Locked in American bond slavery (1619) for 146 years, following emancipation, blacks emerged mired in poverty (1865). Subjected to the whims of federal programs- i.e., Reconstruction, the Freedmen Bureau, etc- blacks were never allowed to develop wealth nor were they compensated for their years of bond slavery. By 1890, segregation forced blacks into a second class status of economic slavery, where they remained until minimal changes began after Brown v Board of Education (1954). This unbroken legacy of poverty plagued slave descendants. In order to survive racism, lynching and discrimination, they developed an urban ghetto society.
The current perceptions of neo-liberals, conservatives, academicians, politicians, and policymakers of urban blacks mirror those held of the poor during the Victorian era. For them, problems of the inner-city are caused by "individuals whose socially pathological behavior is magnified by the spatial concentration of poverty around them." "Concentrated poverty" is a metaphor used to avoid acknowledging the institutionalized racism whites employed to create these conditions. Policymakers blame poverty on slave descendants, who are the victims of segregation, discrimination, racism, and a hostile environment that they have been forced to endure.

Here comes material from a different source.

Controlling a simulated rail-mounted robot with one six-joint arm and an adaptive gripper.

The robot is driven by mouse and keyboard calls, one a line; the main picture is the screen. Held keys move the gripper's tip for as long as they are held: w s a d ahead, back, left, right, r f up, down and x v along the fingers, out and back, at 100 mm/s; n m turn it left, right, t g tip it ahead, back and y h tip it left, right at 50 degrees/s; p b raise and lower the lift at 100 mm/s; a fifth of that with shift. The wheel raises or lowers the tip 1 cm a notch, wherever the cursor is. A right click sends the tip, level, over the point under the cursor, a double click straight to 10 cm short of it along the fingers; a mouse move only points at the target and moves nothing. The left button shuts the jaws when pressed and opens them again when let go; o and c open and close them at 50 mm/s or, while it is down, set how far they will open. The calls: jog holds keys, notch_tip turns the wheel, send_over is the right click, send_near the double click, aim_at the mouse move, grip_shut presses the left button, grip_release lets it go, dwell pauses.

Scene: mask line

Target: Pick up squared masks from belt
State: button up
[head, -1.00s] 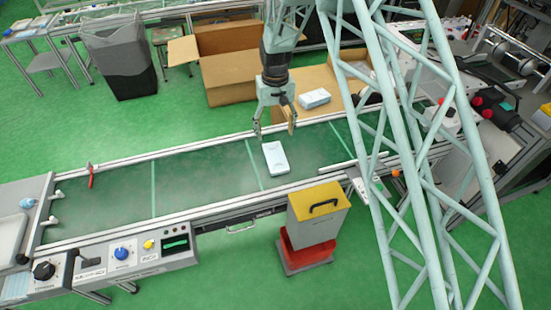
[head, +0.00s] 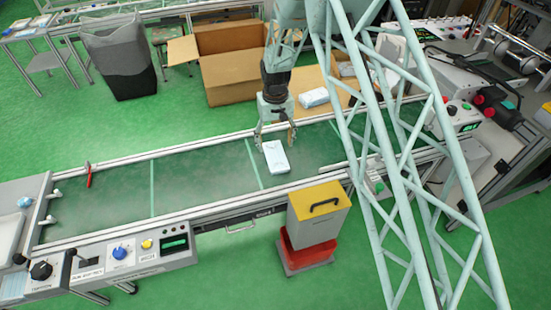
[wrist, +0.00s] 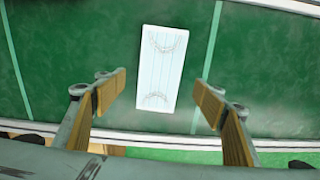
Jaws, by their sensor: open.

Even though the root cause of 'concentrated poverty' is institutionalized racism, as well as urban planners and politicians that saved on land costs by building high density projects, these facts are ignored to absolve whites, in general, and the government, in particular, of all responsibility for creating and maintaining blacks in "concentrated poverty."
Stigmatizing public housing occupants with descriptions like "concentrated poverty" fostered allegations such as social pathology, which have been lodged against them. Apologists for the system postulate that "poverty is caused by blacks' pathological behavior, which spread like a "contagion" through urban ghettos. The economic and social situations into which so many disadvantaged blacks are born produce modes of adaptation and create behavior that reflect 'self-perpetuating pathology." Conversely, if the basis of this so-called black pathology is overcrowding or blacks concentrated in close proximity, then such pathology began aboard slave ships long before inner city ghettos.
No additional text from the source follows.